Festival brings in heavy metal to keep the peace
Rock and roll will come under lock and key at this year's Glastonbury festival as organisers impose the most concerted clampdown yet on gatecrashers.
The three-day festival, staged at Worthy Farm, Pilton, Somerset, opens on Friday next week and preparations have included a mammoth security operation. The six-mile perimeter of the festival site has been surrounded by two forbidding steel fences, increased to three at vulnerable points.
Organisers have added manned watchtowers and moats - areas of dead land between fences - where, as both inside and outside, security guards will patrol.

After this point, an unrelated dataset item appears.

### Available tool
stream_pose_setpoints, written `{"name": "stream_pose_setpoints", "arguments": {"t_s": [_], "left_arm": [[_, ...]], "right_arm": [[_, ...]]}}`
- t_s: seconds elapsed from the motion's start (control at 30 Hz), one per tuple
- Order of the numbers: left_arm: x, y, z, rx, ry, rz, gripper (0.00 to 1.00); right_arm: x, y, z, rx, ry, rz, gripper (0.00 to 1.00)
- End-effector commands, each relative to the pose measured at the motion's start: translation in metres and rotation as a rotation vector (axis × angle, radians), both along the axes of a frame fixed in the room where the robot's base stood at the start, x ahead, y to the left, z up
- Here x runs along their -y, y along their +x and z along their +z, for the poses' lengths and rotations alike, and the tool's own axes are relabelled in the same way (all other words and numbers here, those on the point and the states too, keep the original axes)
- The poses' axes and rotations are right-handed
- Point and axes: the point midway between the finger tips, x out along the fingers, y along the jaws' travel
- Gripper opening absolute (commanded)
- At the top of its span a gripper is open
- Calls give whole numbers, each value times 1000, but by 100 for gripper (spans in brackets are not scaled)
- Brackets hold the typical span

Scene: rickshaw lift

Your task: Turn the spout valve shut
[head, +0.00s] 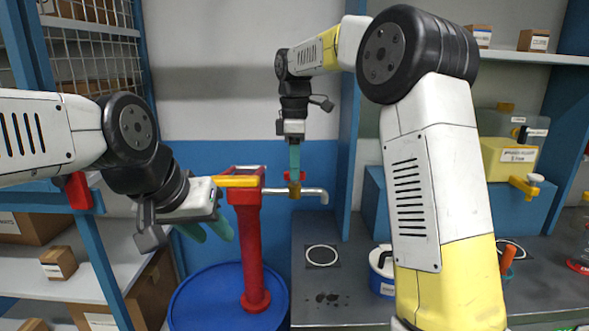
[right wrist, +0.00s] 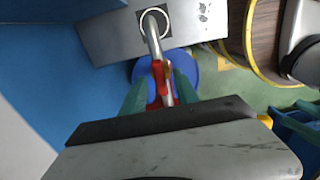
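A red pump (head: 250,240) stands on a blue drum (head: 210,300), with a grey spout pipe (head: 312,192) reaching right over the bench. The spout valve, with a red handle (head: 301,175), sits partway along the pipe. My right gripper (head: 295,178) comes down from above at the valve. In the right wrist view its green fingers (right wrist: 158,82) are spread, one on each side of the pipe and the red valve handle (right wrist: 155,98); contact is not clear. My left gripper (head: 206,232) is left of the pump, its green fingers apart and empty.
A yellow bar (head: 235,181) is at the pump's top. A white ring (head: 322,256) marks the bench below the spout end. A blue-and-white container (head: 382,270) stands on the bench. Shelves with boxes (head: 58,263) are at left. A yellow container (head: 508,158) stands at right.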

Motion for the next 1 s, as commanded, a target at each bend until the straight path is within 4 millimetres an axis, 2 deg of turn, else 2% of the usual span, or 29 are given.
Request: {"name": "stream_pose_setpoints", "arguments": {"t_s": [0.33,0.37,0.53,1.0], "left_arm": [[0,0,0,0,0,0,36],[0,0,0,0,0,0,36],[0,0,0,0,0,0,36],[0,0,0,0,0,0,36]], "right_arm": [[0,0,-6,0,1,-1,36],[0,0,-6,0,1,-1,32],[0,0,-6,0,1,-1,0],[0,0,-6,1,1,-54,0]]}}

A spokesman for Michael Eavis, the owner of Worthy Farm and Labour candidate for Wells at the general election, who has organised the festival over the past 27 years, said: "There will be more people than ever before involved in patrolling the site and security is strong. If people do not have a ticket there is no point in coming down. They will not get in and there is always a danger of falling prey to ticket touts or pickpockets."
Mr Eavis, 61, inspired by Shepton Mallet's Bath Blues festival - into which he and his wife gained access by sneaking through a hole in the fence - launched the Glastonbury festival in 1970. Marc Bolan played to a crowd of fewer than 1,000 people. This year, 90,500 tickets have been sold and the cost of setting up the event is calculated at pounds 6m.
However, in the past, the festival has been beset by stewarding and policing problems. In 1995 an estimated 20,000 people gained entry to the site without tickets.
During the past month Avon and Somerset police have seized drugs they believe were destined for this year's festival in a number of raids. Last month, heroin valued at more than pounds 2m was discovered at a Bristol railway station.
Inspector Keith Jones said: "Glastonbury is the biggest operation this force polices. We have been clearing the streets of drugs prior to the festival because we are aware the event increases drug use in the area.
"Seizures have been made and we think that they are linked to the festival. We will have a presence at the event both in and outside the actual site."